Rupiah Lunglai di Level Rp16.018 per Dolar AS


Rupiah terus melemah terhadap dolar AS setelah dibuka Senin (16/12/2024) pagi. Dilansir dari Refinitiv, kurs rupiah turun 0,18 persen ke level Rp16.018 per dolar AS. Ini adalah level terlemah rupiah sejak Agustus 2024.

Mata uang Garuda sudah terkulai di hadapan dolar AS pada perdagangan pekan lalu, 9-13 Desember 2024, bahkan menembus level psikologis Rp16.000.

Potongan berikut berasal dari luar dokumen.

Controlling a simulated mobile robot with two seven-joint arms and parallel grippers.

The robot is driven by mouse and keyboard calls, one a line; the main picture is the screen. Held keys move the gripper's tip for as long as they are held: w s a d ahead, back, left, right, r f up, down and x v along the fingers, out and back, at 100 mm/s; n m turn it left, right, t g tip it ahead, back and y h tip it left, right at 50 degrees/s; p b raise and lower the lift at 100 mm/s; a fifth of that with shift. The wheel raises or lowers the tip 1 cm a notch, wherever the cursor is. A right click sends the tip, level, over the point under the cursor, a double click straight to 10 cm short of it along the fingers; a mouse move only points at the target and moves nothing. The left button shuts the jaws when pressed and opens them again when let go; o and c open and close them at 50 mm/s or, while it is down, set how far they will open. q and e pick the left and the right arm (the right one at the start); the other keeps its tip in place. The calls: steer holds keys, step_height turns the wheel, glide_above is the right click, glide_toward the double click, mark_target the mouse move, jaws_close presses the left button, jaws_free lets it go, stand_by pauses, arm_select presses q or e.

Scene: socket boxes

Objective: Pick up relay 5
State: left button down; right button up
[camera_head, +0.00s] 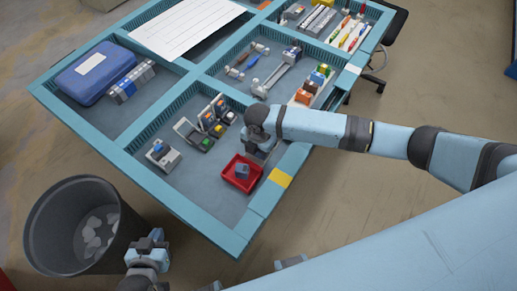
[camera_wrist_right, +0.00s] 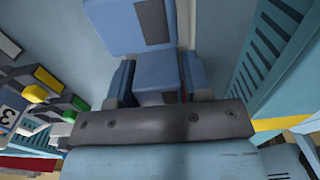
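No label reading relay 5 is legible. A small blue-grey block (camera_head: 241,170) lies in a red tray (camera_head: 254,182) in the front compartment. My right gripper (camera_head: 260,152) points down just beyond and right of that tray. In the right wrist view a blue block (camera_wrist_right: 156,72) sits between the two fingers of my right gripper (camera_wrist_right: 157,82). The fingers flank it closely, but whether they press on it I cannot tell. Beyond it is a light-blue piece with a grey patch (camera_wrist_right: 153,23). My left gripper (camera_head: 148,245) is low at the left, beside the bin, its fingertips unclear.
Several modules (camera_head: 205,125) and a small grey unit (camera_head: 162,154) stand left of the tray. The blue table rim (camera_head: 208,228) and dividers bound the compartments. A blue case (camera_head: 90,70) lies at the far left. A dark bin (camera_head: 72,225) stands on the floor.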

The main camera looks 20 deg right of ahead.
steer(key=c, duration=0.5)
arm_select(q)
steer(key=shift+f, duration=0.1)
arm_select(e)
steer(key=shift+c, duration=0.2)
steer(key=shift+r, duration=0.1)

Berdasarkan data Bloomberg, rupiah mengakhiri perdagangan pekan lalu, Jumat (13/12/2024), dengan melemah 0,40 persen atau 64 poin ke posisi Rp16.008,5 per dolar AS. Pada saat yang sama, Indeks dolar terpantau naik 0,15 persen ke posisi 107,11.

Di level tersebut, rupiah melemah 1,02 persen dari penutupan akhir pekan lalu di level Rp15.845 per dolar AS.

Gubernur Bank Indonesia (BI) Perry Warjiyo sebelumnya menegaskan bahwa mata uang seluruh dunia mengalami depresiasi terhadap dolar AS. Namun, kinerja rupiah masih lebih baik dibanding mata uang negara lain.

“Memang seluruh negara mengalami depresiasi, tapi depresiasi rupiah termasuk yang kecil,” paparnya dalam seminar nasional Kafegama, dikutip Senin.

Adapun, Perry mengakui tren penguatan dolar AS terjadi setelah kemenangan Donald Trump di Pilpres AS dan kondisi defisit fiskal AS yang meningkat hingga 7,7 persen.

Defisit ini memicu AS untuk mengeluarkan surat utang yang lebih banyak ke depannya. Kondisi inilah yang memicu capital reversal ke AS.

“Karena utangnya sangat besar dan suku bunga yang sangat tinggi, makanya dolarnya sekarang sedang super strong. Dolar yang sebelum Trump terpilih Itu adalah mata uang dolar dibandingkan negara-negara maju 101 sekarang 107,” ungkapnya.

Di sisi lain, Perry mengingatkan inflasi AS akan kembali meningkat dan Federal Reserve kemungkinan hanya akan memangkas suku bunganya sebanyak dua kali pada tahun depan. Padahal, pasar sebelumnya memperkirakan pemangkasan Fed Fund Rate akan mencapai 4 kali pada 2025.

“Fed Fund Rate akan turun lebih sedikit,” ujarnya.

Kemudian, imbal hasil US Treasury, obligasi AS, meningkat tajam dan memperkuat posisi dolar AS. Kondisi ini memicu investor global berlomba-lomba ingin investasi di pasar AS.

“Itu masalahnya suku bunga tinggi dan dolarnya kuat,” tegas Perry.